Milvus can operate in schema or schemaless mode depending on how the collection is created. Simply set allow_dynamic_fields=True to enable schemaless.

from pymilvus import Collection, FieldSchema, CollectionSchema, DataType

MAX_TITLE = 512
MAX_TEXT = 1024
MAX_VEC = 384

NAME = "WikiHow"

whschema = CollectionSchema(
fields=[
FieldSchema(name="pk", dtype=DataType.INT64, is_primary=True, auto_id=True),
FieldSchema(name="title", dtype=DataType.VARCHAR, max_length=65535, default_value=""),
FieldSchema(name="text", dtype=DataType.VARCHAR, max_length=65535, default_value=""),
FieldSchema(name="vector", dtype=DataType.FLOAT_VECTOR, dim=384, description="embedding vector")
],
enable_dynamic_fields=False,
description="WikiHow collection"
)
whcollection = Collection(
name=NAME,
schema=whschema,
consistency_level="Session"
)

As for connections, the official pymilvus documentation provides more extensive details. Note that the field size limits are in bytes and depend on the encoding used in milvus, it is not based on character count for VARCHAR. The list of available datatypes is available here.

Importantly, the primary key may be either INT64 or VARCHAR and vectors can be either FLOAT_VECTOR or BINARY_VECTOR.

The consistency level of the collection is discussed further in the Consistency article at milvus.io. Briefly, consistency_level="Session" is a good default which means that queries will always happen after reads in our current session, even though they could happen before writes from other sessions are actualized. By comparison, Strong consistency ensures queries will always happen after all writes are completed. Eventually is the weakest consistency level and will process reads immediately, against whatever values are available in the replica at the time.

Inserting data in a collection

Given a collection, its insert function can be used to insert a batch of data. If using an auto_id key, the key field should be elided from the input.

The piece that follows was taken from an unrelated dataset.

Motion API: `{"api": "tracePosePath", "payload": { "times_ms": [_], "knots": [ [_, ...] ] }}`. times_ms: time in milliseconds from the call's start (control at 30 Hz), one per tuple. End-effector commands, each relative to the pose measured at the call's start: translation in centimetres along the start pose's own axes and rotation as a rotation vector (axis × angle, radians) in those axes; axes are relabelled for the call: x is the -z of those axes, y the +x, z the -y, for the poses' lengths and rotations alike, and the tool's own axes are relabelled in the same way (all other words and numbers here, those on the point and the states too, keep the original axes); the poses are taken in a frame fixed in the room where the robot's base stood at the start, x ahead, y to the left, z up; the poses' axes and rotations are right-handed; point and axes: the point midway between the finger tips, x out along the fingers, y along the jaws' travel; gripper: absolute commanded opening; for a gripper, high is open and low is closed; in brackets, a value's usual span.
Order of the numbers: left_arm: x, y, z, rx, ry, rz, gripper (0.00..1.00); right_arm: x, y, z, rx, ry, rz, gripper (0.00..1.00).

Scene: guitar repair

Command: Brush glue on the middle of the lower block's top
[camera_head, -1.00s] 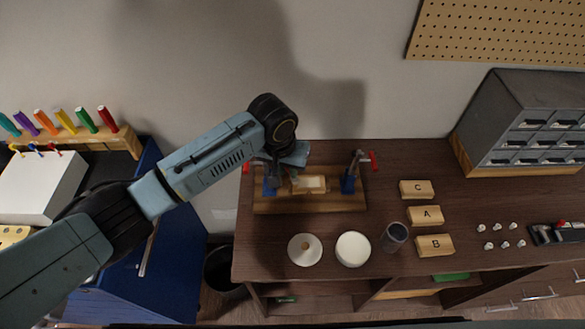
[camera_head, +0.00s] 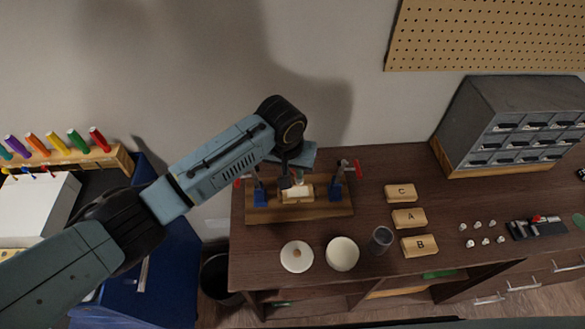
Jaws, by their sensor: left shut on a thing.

The argument to insert is a list of lists of field values, positionally ordered as in the schema, such as the following example:

def insert_data(data):
vecs = embed_documents([d['title'] for d in data])

entries = [[], [], []]

for i in range(len(data)):
entries[0].append(data[i]['title'])
entries[1].append(data[i]['text'])
entries[2].append(vecs[i])

whcollection.insert(entries)

Note that if a Milvus worker crashes (e.g. OOM) during operations, although Milvus features redundancy and a second node will come online to keep smooth operations, the default timeout value (in the insert function) may be too low and may cause failure. Increasing it to a much larger value will allow the process to keep running across a worker crash.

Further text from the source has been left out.